Le libre arbitre : le dernier aspect important qui nous intéresse ici est le libre arbitre, qui faisait également partie de la doctrine des Mu’tazilites. Pour la grande partie de l’islam, tout a déjà été prédestiné par Allah. Ce qui signifie également que, quoi que l’on fasse, tout a déjà été décidé « en haut » ; un des effets secondaires de ce principe est qu’un bon musulman qui commet de mauvaises actions reste un bon musulman, etc. Et, poursuivant leur réflexion logique, les mu’tazilites affirmèrent qu’Allah en soi ne pouvait pas décider du mal parce que cela revenait à dire qu’Allah lui-même serait mauvais tandis qu’Allah n’est pas en mesure de créer l’injustice. Est-ce là la raison pour laquelle certains musulmans, y compris les extrémistes, prétendent que les musulmans n’ont jamais tort et que c’est toujours de la faute des autres ?
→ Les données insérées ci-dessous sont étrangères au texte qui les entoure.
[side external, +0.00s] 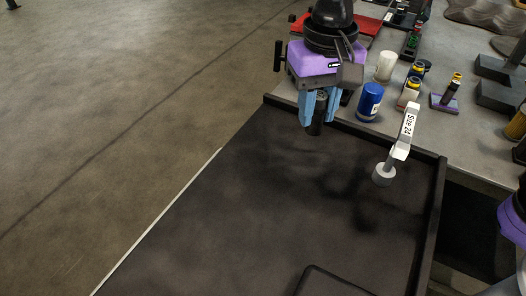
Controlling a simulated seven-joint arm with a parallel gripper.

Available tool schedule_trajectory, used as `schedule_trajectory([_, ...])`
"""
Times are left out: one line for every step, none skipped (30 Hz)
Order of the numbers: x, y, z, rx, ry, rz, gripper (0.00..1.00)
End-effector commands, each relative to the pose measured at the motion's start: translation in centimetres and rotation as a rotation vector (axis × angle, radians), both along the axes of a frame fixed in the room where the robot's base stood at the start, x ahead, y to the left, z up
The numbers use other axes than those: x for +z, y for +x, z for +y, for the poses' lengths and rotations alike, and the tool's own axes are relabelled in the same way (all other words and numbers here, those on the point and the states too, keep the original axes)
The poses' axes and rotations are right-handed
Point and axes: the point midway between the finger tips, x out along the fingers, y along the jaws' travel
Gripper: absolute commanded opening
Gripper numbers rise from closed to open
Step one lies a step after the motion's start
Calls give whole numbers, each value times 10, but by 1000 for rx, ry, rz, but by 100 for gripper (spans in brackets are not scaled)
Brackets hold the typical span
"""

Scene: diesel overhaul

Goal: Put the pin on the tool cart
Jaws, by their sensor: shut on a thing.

2. Kalief Al-Ma’mun (786–833)
On peut plus ou moins le considérer comme un despote éclairé avant la lettre. Il devint un disciple de la doctrine des mu’tazilistes et en fit la doctrine de l’État.
Le lien entre cette rationalisation de l’islam au niveau de l’État et l’énorme développement scientifique dans la Bagdad d’alors n’est pas à sous-estimer. Certains prétendent que ce lien n’est pas aussi solide, alors qu’il l’est pour d’autres. Mais lorsqu’on compare l’extinction de la doctrine des mu’tazilistes et celle du développement scientifique, il ne fait aucun doute qu’il existe bien un rapport. Par la suite, les éclaircissements scientifiques dans le monde islamique ont toujours été de courte durée et, généralement, très localisés. Finalement, ils n’ont eu que très peu d’influence.
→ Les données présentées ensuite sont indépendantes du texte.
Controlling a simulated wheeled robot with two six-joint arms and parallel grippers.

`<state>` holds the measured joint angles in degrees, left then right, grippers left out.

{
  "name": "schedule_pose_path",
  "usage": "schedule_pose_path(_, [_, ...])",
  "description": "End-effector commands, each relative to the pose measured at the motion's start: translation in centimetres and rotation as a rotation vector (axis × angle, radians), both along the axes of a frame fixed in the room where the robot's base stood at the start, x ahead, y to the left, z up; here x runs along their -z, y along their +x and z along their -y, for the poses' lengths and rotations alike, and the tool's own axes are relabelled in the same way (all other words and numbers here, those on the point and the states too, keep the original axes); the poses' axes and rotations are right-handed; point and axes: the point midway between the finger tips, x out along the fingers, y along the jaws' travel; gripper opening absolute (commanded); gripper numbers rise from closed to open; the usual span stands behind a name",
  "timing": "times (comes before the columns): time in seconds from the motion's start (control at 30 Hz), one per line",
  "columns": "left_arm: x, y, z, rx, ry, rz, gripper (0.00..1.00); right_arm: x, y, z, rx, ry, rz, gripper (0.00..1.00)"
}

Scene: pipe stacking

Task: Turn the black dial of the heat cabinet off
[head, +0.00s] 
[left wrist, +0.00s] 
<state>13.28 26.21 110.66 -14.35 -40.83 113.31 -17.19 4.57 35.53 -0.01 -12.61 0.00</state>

Assez rapidement, sous l’impulsion du calife Al-Ma’mun, fut fondée la « Maison de la Sagesse » (Bayt al-Hikma), qui se développa jusqu’à devenir le centre névralgique de traduction de textes scientifiques et philosophiques grecs, perses et même hindous à une échelle industrielle. Ces tâches étaient exécutées principalement par des Perses, des Syriens et des Juifs, et dans de nombreux cas, l’araméen syriaque était la langue intermédiaire.
Des manuscrits étaient achetés ou même préférés par l’empire byzantin comme butin de guerre. Il y avait une soif de connaissances dans tous les domaines, ce qui ne devint possible que grâce à l’influence de la doctrine des mu’tazilites.
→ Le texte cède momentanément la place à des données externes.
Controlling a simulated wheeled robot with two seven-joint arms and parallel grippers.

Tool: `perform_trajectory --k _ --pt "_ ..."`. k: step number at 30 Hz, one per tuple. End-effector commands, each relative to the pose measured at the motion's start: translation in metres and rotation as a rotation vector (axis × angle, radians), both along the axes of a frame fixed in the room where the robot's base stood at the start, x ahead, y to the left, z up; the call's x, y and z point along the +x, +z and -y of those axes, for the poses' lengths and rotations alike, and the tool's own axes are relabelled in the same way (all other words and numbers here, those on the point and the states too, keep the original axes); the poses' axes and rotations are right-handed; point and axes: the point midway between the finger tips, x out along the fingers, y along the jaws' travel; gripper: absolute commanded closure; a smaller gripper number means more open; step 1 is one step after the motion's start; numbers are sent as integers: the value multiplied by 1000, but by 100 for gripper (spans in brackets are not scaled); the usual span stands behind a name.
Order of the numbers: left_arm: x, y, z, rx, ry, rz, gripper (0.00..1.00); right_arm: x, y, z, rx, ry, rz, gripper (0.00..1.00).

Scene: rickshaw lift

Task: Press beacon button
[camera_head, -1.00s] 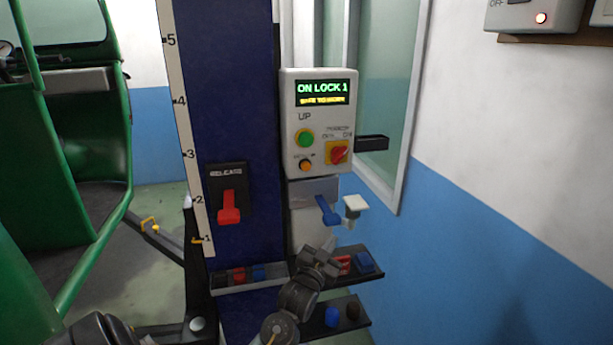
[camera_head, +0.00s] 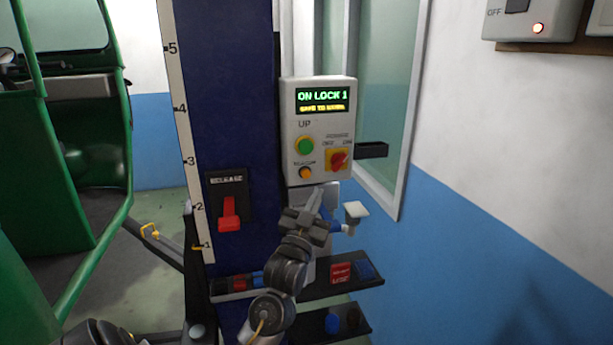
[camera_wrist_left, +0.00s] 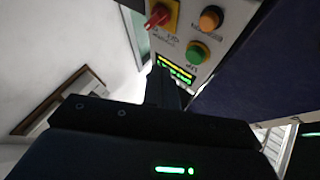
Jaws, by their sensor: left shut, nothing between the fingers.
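The beacon button (camera_head: 305,173) is a small orange button low on the left of the grey control box (camera_head: 290,125). It also shows in the left wrist view (camera_wrist_left: 210,18). My left gripper (camera_head: 316,196) is shut and empty, just below the box and a little right of the button. A gap seems to remain between fingertips and button. In the left wrist view the dark fingers (camera_wrist_left: 163,88) point toward the box. My right gripper is not in view.
A green button (camera_head: 305,146) sits above the orange one, and a red rotary knob (camera_head: 338,160) on yellow sits to its right. The display (camera_head: 322,100) reads ON LOCK 1. A red release lever (camera_head: 229,215) is on the blue column (camera_head: 225,110). Shelves (camera_head: 345,285) hold small items below.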

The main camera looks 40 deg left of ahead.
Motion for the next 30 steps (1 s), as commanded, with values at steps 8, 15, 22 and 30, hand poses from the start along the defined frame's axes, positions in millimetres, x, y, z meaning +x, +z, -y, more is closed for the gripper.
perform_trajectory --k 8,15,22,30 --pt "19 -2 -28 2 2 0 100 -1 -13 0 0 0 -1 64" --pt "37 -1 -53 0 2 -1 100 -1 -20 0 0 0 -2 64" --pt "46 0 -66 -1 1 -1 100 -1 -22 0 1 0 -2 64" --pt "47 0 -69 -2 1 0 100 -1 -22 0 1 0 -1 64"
Notons parmi les quelques scientifiques et philosophes importants associés à la « Maison de la Sagesse » : Mohammed ibn Musa al-Khwarizmi (780-850), qui selon certains aurait inventé l’algèbre (ce n’est pas vraiment le cas, mais il a joué un rôle important), les trois frères Bana Musa et al- Kindi (801-873), un scientifique et une personne importante.
3. Fin de la période de gloire
Puisque les ulémas avaient perdu une grande partie de leur pouvoir du fait de la doctrine d’État des mu’tazilites, et du fait de l’inquisition instituée par Al-Ma’mûn au sujet du Coran « créé », ils tentèrent d’inciter le peuple à prendre parti contre cette doctrine. Les deux califes et successeurs d’al-Ma’mûn, Almotasim (règne 833-842) et al-Wathiq (règne : 842-847) suivirent pleinement la doctrine des mu’tazilites et campèrent sur leur position contre les ulémas. Du reste, ils maintinrent la « Maison de la Sagesse ». Vers 848-849, le calife al-Mutawakkil (règne : 847-861) céda face aux ulémas, et sous la pression populaire, la situation changea complètement. Il suivait l’islam orthodoxe et mit fin à la diffusion de la philosophie grecque ainsi qu’au fonctionnement de la « Maison de la Sagesse ». Depuis lors, la théorie du Coran « créé » dans l’islam appartient au passé. Seuls quelques philosophes musulmans ont donné une place importante à la raison. Ce fut le cas d’Avicenne (980-1037) et d’Averroës (1126-1198), qui ont finalement exercé plus d’influence sur notre civilisation européenne qu’auprès de leurs propres coreligionnaires. La civilisation en terre d’islam régressa et n’a, depuis lors, jamais vraiment pu avancer.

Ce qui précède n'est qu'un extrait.